The trade-off to Zehir's open-endedness is an overall lack of depth. It's not just the main quest, either - the fairly small number of side quests are all very straightforward "go to this dungeon and clear out the enemies and/or grab this item" tasks. The vast majority of the game's dungeons are extremely small. If memory serves, only the final dungeon had more than one level to it. I don't mind dungeons that are on the short side, especially if they're for fairly unimportant side missions, but I expected some complexity to the story mission dungeons and only two of them really passed muster. There's plenty of towns throughout the world but you can't visit them in entirety, either. For the most part, you're limited to visiting the generic common room of a town's tavern, occupied only by the innkeeper and sometimes a quest NPC. The exotic new setting of Samarach had a lot of promise but you only see a small section of one city. Wandering around the jungles on the Overland Map just doesn't make the most of this nation's potential for new adventures. You'll actually spend most of the game running around the familiar Sword Coast instead. You get to revisit Crossroad Keep (the keep you built up in NWN2) and the city of Neverwinter but there's not much in either location and you're actually only given access to one small section of Neverwinter.

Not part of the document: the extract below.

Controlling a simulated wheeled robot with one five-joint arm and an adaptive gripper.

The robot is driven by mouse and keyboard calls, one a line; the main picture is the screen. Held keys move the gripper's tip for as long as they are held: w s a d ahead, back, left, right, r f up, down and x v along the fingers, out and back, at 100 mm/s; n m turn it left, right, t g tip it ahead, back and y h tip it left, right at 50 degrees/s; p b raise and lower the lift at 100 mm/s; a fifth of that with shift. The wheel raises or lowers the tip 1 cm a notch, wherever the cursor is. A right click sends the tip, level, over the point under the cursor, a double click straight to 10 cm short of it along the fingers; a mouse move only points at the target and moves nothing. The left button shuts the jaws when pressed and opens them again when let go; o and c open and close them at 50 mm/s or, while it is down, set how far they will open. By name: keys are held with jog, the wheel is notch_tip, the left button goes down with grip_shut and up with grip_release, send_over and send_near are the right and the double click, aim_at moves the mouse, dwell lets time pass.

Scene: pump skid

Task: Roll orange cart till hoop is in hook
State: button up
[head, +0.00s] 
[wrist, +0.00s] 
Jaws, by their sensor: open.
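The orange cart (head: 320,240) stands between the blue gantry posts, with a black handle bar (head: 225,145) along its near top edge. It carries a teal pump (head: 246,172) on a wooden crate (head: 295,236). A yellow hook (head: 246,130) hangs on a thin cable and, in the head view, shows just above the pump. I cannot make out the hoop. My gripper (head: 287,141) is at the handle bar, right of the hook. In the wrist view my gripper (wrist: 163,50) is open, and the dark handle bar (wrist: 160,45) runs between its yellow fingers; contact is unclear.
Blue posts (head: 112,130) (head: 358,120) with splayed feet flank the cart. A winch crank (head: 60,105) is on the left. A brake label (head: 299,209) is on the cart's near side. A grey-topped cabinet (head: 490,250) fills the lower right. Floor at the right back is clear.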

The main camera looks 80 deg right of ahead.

"But it's only an expansion pack," you might say in Zehir's defense. True, it's only a $30 expansion pack and for the price tag it adds a decent amount of content. Still, the concept for the game is too big for an expansion pack. The developers expended so much effort to make sure these new features work that the bread and butter of the series - the epic storylines, the long journeys through dark dungeons, the thrilling quests - were neglected. The new and old features aren't antithetical but there just wasn't enough time to fit both into this expansion pack. Zehir presents an interesting new direction for the series but I wish innovation didn't come at the expense of the features that attracted fans to NWN2 in the first place. Hopefully Obsidian will take their time with Neverwinter Nights 3 and will be able to give enough attention to the new and old strengths of the series.